## Stated exercise
Print, please, exactly and only the lines between the line holding "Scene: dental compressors" and the line holding "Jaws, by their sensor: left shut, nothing", inclusive, omitting any pictures.

[Robot task records]
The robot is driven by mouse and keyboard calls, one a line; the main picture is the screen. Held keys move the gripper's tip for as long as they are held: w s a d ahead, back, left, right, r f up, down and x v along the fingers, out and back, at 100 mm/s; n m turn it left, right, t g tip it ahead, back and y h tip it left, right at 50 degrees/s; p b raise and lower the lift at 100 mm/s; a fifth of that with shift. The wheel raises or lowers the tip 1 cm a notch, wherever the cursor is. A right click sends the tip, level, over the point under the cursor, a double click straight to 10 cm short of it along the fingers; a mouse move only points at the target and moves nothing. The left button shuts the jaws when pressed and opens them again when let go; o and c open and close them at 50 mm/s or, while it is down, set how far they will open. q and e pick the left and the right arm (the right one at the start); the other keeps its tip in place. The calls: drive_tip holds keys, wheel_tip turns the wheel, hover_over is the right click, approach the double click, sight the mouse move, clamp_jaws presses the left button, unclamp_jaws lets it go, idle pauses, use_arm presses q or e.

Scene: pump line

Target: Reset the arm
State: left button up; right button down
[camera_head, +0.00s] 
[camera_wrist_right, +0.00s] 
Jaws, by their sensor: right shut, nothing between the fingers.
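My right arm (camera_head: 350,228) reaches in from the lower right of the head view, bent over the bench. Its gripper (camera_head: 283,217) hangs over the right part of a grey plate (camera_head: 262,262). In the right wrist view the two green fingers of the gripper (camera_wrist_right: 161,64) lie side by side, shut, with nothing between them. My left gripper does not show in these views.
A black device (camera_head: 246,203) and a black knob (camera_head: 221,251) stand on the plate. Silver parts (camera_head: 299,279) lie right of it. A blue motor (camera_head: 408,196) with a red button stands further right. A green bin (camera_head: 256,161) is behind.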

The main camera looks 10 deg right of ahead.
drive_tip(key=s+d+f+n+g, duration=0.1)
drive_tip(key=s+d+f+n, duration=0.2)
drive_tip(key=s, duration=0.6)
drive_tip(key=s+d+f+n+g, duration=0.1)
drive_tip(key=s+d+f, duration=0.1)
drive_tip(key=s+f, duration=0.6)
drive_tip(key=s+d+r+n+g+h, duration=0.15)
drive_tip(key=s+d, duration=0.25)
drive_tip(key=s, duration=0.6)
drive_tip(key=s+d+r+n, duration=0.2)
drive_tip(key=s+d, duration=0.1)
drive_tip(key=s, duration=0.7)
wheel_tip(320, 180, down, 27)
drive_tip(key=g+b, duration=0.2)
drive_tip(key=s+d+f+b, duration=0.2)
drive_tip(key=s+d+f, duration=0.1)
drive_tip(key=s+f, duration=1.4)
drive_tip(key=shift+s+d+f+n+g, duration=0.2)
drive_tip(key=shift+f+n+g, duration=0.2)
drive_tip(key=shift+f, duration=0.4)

...

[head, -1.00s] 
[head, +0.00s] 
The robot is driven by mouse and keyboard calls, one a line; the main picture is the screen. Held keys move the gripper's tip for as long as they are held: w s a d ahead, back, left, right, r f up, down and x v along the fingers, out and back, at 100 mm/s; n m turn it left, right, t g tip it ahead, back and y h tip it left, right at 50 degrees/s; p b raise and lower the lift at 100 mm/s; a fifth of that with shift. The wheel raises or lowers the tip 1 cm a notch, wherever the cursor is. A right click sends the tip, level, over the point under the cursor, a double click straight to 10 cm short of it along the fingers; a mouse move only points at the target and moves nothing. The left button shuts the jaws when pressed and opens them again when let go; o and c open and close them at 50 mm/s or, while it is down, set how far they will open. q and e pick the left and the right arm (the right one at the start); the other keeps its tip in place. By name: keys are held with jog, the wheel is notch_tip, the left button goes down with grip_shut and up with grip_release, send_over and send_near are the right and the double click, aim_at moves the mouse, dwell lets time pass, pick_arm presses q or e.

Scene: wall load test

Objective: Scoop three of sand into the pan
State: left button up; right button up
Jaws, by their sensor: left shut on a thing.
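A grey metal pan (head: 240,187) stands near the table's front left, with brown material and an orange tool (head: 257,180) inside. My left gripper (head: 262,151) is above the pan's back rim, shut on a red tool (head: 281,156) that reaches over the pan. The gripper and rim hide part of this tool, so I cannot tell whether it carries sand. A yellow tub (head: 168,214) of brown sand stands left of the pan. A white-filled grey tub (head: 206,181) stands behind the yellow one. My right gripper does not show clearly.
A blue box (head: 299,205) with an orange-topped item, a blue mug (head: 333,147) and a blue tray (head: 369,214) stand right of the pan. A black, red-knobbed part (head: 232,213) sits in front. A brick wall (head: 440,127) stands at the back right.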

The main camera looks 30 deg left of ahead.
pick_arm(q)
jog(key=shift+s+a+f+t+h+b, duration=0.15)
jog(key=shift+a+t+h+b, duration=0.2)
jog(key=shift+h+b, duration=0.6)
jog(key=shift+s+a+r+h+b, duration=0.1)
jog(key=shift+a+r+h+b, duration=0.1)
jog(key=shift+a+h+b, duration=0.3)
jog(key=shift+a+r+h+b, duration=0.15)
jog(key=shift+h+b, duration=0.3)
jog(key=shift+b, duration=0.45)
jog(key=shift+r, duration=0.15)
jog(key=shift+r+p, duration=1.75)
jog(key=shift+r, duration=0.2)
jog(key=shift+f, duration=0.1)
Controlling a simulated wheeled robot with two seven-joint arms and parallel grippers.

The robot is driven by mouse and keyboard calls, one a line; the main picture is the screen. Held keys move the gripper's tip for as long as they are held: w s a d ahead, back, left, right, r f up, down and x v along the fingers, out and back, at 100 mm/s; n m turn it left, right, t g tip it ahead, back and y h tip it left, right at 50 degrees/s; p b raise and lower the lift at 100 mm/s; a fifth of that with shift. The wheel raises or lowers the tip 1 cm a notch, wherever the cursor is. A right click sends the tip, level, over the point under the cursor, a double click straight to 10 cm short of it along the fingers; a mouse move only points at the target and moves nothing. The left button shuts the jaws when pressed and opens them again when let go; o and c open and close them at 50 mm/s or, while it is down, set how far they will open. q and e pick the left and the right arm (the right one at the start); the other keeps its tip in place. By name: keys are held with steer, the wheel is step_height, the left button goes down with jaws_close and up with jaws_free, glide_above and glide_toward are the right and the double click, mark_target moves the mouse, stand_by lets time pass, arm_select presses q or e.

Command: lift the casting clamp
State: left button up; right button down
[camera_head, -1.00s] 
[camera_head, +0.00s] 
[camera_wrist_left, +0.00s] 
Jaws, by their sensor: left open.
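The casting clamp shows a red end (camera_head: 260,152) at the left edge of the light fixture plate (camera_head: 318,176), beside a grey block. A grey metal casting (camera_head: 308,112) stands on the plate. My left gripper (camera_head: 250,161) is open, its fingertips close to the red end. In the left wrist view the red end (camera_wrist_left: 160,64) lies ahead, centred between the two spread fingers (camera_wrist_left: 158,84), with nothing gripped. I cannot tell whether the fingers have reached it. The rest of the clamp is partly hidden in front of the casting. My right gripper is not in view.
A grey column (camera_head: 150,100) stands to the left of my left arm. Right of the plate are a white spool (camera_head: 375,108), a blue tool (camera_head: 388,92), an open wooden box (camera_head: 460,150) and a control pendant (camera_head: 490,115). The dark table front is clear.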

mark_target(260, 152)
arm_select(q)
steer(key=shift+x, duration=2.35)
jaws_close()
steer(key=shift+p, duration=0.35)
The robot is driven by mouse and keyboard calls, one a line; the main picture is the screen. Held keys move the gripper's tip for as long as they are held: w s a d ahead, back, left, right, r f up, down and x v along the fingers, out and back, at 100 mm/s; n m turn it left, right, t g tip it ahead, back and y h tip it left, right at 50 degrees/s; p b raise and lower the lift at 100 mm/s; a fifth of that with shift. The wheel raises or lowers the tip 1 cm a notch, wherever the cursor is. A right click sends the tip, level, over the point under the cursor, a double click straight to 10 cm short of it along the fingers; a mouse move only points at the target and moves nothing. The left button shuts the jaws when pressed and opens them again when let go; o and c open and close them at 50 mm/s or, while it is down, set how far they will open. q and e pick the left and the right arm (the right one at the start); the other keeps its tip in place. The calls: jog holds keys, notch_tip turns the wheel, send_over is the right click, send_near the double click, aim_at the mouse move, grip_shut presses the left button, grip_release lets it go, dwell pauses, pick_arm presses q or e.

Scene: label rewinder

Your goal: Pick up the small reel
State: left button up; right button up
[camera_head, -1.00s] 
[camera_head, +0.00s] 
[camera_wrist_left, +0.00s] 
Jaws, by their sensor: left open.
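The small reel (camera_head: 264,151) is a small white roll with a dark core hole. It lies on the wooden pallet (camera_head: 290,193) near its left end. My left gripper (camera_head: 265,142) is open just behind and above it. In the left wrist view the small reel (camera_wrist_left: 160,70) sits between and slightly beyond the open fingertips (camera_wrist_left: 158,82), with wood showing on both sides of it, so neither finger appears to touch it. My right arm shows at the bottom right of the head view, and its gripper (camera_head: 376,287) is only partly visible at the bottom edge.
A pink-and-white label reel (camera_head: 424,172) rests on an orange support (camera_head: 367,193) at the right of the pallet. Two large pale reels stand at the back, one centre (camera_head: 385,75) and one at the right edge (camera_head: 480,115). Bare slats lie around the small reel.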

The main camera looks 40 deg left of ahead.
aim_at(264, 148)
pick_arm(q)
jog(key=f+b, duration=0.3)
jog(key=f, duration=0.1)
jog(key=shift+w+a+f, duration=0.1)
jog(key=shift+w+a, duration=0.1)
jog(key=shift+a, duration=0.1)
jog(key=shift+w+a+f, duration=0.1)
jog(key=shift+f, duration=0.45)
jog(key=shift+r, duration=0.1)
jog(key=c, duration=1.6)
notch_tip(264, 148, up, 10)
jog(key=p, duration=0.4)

---

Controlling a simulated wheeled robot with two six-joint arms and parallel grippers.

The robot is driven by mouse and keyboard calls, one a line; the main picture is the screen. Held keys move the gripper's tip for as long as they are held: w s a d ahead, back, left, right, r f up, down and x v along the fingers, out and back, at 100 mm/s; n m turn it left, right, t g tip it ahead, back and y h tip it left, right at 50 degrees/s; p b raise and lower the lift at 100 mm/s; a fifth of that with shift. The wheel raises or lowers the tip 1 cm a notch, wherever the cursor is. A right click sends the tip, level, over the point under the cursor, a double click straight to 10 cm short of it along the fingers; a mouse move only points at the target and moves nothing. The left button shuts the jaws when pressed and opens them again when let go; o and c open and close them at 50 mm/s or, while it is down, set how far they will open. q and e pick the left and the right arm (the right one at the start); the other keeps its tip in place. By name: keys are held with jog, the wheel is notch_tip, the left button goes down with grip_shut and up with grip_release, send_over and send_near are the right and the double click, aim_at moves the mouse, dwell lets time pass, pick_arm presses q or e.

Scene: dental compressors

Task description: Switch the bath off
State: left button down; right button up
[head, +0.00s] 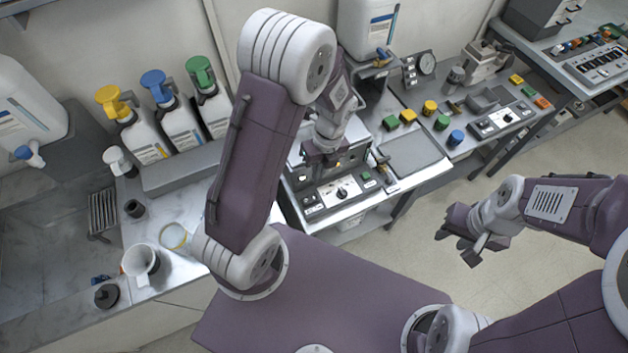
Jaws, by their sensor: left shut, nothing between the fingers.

## Final result
Scene: dental compressors

Task description: Switch the bath off
State: left button down; right button up
[head, +0.00s] 
Jaws, by their sensor: left shut, nothing between the fingers.

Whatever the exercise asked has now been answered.